→ Goal of the exercise:
Pictures do not belong in the copy; restate the records below word for word.

Robot episode rows
┌──

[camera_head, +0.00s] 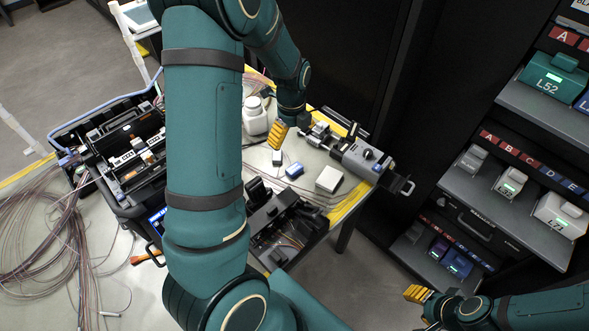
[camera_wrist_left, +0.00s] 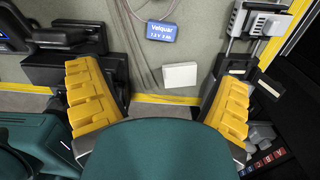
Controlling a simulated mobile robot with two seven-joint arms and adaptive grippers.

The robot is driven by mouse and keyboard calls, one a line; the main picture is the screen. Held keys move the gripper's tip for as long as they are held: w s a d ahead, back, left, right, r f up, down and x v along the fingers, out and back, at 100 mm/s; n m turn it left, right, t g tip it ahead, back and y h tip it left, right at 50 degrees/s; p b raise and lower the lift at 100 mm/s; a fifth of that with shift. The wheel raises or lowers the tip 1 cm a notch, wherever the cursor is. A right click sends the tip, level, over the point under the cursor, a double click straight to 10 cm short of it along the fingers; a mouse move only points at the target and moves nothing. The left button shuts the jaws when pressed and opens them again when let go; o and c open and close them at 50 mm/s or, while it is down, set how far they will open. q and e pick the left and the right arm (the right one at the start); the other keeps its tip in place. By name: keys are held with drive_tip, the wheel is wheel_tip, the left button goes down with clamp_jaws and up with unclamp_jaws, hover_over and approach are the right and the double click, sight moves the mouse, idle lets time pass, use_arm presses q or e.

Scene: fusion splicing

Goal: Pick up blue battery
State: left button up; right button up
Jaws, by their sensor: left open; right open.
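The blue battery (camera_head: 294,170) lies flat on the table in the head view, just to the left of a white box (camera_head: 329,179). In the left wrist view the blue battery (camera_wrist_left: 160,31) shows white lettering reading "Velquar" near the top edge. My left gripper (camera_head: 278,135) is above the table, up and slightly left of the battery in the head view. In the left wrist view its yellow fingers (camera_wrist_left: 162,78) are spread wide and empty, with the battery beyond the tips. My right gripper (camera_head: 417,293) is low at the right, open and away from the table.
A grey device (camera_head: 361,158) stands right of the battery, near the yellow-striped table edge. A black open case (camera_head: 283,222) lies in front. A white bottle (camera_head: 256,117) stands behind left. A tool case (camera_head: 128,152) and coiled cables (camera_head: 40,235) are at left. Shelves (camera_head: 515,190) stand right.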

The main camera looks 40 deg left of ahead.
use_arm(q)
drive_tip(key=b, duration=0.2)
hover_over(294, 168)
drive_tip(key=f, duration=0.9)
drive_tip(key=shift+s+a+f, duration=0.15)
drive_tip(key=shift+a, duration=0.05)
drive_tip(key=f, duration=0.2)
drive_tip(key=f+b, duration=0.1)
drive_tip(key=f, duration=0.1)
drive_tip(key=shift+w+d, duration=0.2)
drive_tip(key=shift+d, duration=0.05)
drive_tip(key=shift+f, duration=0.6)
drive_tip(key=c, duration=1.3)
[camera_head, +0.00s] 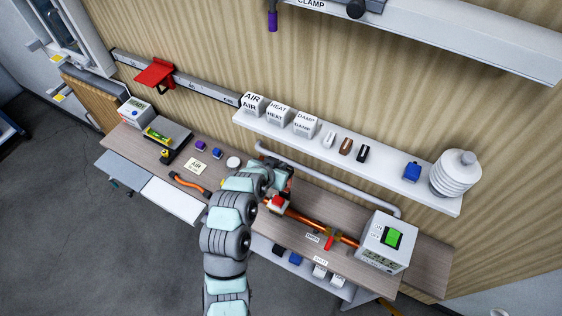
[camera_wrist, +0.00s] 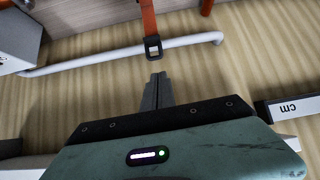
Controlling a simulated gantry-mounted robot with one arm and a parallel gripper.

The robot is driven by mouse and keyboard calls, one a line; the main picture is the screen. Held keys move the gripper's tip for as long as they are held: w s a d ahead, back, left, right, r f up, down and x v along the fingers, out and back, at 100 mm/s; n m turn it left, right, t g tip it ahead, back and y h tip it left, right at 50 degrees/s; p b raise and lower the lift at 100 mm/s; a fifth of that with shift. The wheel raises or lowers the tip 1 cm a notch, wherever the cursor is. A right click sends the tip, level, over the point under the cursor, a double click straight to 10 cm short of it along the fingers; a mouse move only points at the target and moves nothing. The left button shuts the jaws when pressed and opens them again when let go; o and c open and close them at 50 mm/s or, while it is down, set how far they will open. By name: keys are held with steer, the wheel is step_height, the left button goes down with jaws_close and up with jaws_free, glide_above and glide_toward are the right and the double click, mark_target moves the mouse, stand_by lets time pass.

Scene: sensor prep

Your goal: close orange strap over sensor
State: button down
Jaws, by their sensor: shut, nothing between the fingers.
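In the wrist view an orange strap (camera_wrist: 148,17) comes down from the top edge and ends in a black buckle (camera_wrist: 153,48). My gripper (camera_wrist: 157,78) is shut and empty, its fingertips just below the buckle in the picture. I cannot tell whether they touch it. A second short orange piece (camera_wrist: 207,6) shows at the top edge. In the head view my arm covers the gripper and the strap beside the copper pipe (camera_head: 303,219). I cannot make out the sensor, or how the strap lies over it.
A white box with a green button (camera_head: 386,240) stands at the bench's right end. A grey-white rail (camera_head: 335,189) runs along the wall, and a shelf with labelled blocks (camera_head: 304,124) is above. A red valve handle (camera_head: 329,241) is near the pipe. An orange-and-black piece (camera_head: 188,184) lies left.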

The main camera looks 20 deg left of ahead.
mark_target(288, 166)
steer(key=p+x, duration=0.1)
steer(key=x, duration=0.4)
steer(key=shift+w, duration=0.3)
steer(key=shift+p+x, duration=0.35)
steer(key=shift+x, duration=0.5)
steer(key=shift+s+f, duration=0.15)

└──

→ Completed task:
[camera_head, +0.00s] 
[camera_wrist_left, +0.00s] 
Controlling a simulated mobile robot with two seven-joint arms and adaptive grippers.

The robot is driven by mouse and keyboard calls, one a line; the main picture is the screen. Held keys move the gripper's tip for as long as they are held: w s a d ahead, back, left, right, r f up, down and x v along the fingers, out and back, at 100 mm/s; n m turn it left, right, t g tip it ahead, back and y h tip it left, right at 50 degrees/s; p b raise and lower the lift at 100 mm/s; a fifth of that with shift. The wheel raises or lowers the tip 1 cm a notch, wherever the cursor is. A right click sends the tip, level, over the point under the cursor, a double click straight to 10 cm short of it along the fingers; a mouse move only points at the target and moves nothing. The left button shuts the jaws when pressed and opens them again when let go; o and c open and close them at 50 mm/s or, while it is down, set how far they will open. q and e pick the left and the right arm (the right one at the start); the other keeps its tip in place. By name: keys are held with drive_tip, the wheel is wheel_tip, the left button goes down with clamp_jaws and up with unclamp_jaws, hover_over and approach are the right and the double click, sight moves the mouse, idle lets time pass, use_arm presses q or e.

Scene: fusion splicing

Goal: Pick up blue battery
State: left button up; right button up
Jaws, by their sensor: left open; right open.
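The blue battery (camera_head: 294,170) lies flat on the table in the head view, just to the left of a white box (camera_head: 329,179). In the left wrist view the blue battery (camera_wrist_left: 160,31) shows white lettering reading "Velquar" near the top edge. My left gripper (camera_head: 278,135) is above the table, up and slightly left of the battery in the head view. In the left wrist view its yellow fingers (camera_wrist_left: 162,78) are spread wide and empty, with the battery beyond the tips. My right gripper (camera_head: 417,293) is low at the right, open and away from the table.
A grey device (camera_head: 361,158) stands right of the battery, near the yellow-striped table edge. A black open case (camera_head: 283,222) lies in front. A white bottle (camera_head: 256,117) stands behind left. A tool case (camera_head: 128,152) and coiled cables (camera_head: 40,235) are at left. Shelves (camera_head: 515,190) stand right.

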The main camera looks 40 deg left of ahead.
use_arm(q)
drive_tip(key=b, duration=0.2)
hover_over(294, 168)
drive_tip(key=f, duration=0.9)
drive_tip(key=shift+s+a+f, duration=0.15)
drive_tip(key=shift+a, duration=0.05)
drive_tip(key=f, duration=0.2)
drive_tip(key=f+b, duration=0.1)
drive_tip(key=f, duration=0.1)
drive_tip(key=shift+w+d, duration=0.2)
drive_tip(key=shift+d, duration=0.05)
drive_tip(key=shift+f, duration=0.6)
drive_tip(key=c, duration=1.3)
[camera_head, +0.00s] 
[camera_wrist, +0.00s] 
Controlling a simulated gantry-mounted robot with one arm and a parallel gripper.

The robot is driven by mouse and keyboard calls, one a line; the main picture is the screen. Held keys move the gripper's tip for as long as they are held: w s a d ahead, back, left, right, r f up, down and x v along the fingers, out and back, at 100 mm/s; n m turn it left, right, t g tip it ahead, back and y h tip it left, right at 50 degrees/s; p b raise and lower the lift at 100 mm/s; a fifth of that with shift. The wheel raises or lowers the tip 1 cm a notch, wherever the cursor is. A right click sends the tip, level, over the point under the cursor, a double click straight to 10 cm short of it along the fingers; a mouse move only points at the target and moves nothing. The left button shuts the jaws when pressed and opens them again when let go; o and c open and close them at 50 mm/s or, while it is down, set how far they will open. By name: keys are held with steer, the wheel is step_height, the left button goes down with jaws_close and up with jaws_free, glide_above and glide_toward are the right and the double click, mark_target moves the mouse, stand_by lets time pass.

Scene: sensor prep

Your goal: close orange strap over sensor
State: button down
Jaws, by their sensor: shut, nothing between the fingers.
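In the wrist view an orange strap (camera_wrist: 148,17) comes down from the top edge and ends in a black buckle (camera_wrist: 153,48). My gripper (camera_wrist: 157,78) is shut and empty, its fingertips just below the buckle in the picture. I cannot tell whether they touch it. A second short orange piece (camera_wrist: 207,6) shows at the top edge. In the head view my arm covers the gripper and the strap beside the copper pipe (camera_head: 303,219). I cannot make out the sensor, or how the strap lies over it.
A white box with a green button (camera_head: 386,240) stands at the bench's right end. A grey-white rail (camera_head: 335,189) runs along the wall, and a shelf with labelled blocks (camera_head: 304,124) is above. A red valve handle (camera_head: 329,241) is near the pipe. An orange-and-black piece (camera_head: 188,184) lies left.

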The main camera looks 20 deg left of ahead.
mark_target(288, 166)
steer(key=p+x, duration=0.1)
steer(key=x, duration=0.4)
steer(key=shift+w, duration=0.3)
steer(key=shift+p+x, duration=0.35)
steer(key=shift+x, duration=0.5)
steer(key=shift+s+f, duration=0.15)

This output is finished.